Very interesting statement. Does that mean that God made the choice for Adam to choose to eat the forbidden fruit?
If you asked 95% of British Calvinists in 1646, they would have said, "No, God's election was made after the Fall." This is known as the infralapsarian position. If you ask 95% of American Calvinists today, they will say, "Yes. God even predestined the Fall." This is known as the supralapsarian position.
You seem awfully quick to make this about Calvinism. The OP did not mention Calvinism. The concept of predestination vs. free will has nothing to do with Calvinism only. It is a biblical doctrinal debate that everything theologian of every stripe must consider if he's going to be thorough.
At any rate - that is simply not correct - not even close to correct.
In Calvinism - the predestination of everything that happens in God's creation in no way negates the free will of men.
God chooses whether or not He will allow you to make a chose. But He does not make your choices for you and force you to make them.
There is a HUGE difference.
The Westminster Confession of Faith is generally considered the best authority on Calvinistic doctrine concerning this subject.
It says many things about this subject - only one of which is the following.
"God from all eternity did by the most and holy counsel of his own will, freely and unchangeably ordain whatsoever comes to pass; yet so as thereby neither is God the author of sin; nor is violence offered to the will of the creatures, nor is the liberty or contingency of second causes taken away, but rather established."
Calvinism clearly teaches that the liberty and the will of men is in no way interfered with by God. Rather He uses the choices of men, both good and evil, among many other things, to bring to pass what He has predestined to occur.
I'm sorry, but you're not quite correct in three important aspects.
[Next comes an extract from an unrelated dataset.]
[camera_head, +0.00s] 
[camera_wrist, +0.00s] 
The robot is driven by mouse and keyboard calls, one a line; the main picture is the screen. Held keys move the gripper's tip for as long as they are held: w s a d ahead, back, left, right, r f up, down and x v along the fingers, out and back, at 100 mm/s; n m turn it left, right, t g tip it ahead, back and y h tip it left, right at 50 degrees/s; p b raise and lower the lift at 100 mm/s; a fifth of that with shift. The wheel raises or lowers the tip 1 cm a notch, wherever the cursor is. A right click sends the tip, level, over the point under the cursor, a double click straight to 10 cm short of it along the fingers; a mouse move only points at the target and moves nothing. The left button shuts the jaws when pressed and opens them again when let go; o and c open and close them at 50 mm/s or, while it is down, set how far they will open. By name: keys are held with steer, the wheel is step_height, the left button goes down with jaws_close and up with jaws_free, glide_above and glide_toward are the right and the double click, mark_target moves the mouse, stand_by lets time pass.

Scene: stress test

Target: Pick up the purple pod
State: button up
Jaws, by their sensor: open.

First, many Continental Reformed (Dutch, German, Hungarian,
etc.) and Reformed Baptists would ask, "The Westminster Confession is considered best by whom?" The Westminster contains many details that are left open in the Three Forms of Unity, and all debates aside over who may legitimately call themselves "Calvinist," the London Baptist Confession is emphatically different on the points of sacramentology and church government. Additionally, if Congregationalism still held sway in any significant numbers, they would tout their own Savoy Declaration as superior.
Second, you're correct that Calvinism nowhere ascribes to God the authorship of sin. But this is not quite the same as saying He doesn't choose whether we choose to remain in sin. Our wills remain our own--this is what is meant by the reference to secondary causes--but whether they are wills that tend toward good or evil is entirely up to God's sovereign choice to bestow the regeneration of the Holy Spirit. If He decides not to, how is that
not a choice as to what we will choose?
Third, as I've stated already, the discussion will inevitably involve Calvinism, given that it is the only branch of Christian belief that comes close to denying free will. If I am more ready than most to acknowledge this elephant in the room, it is because I was a Calvinist for ten years. But the elephant
is there, and it
is an elephant, and I remain sympathetic with my former coreligionists even if I no longer agree with them, so I make it a personal priority to see that it is represented accurately.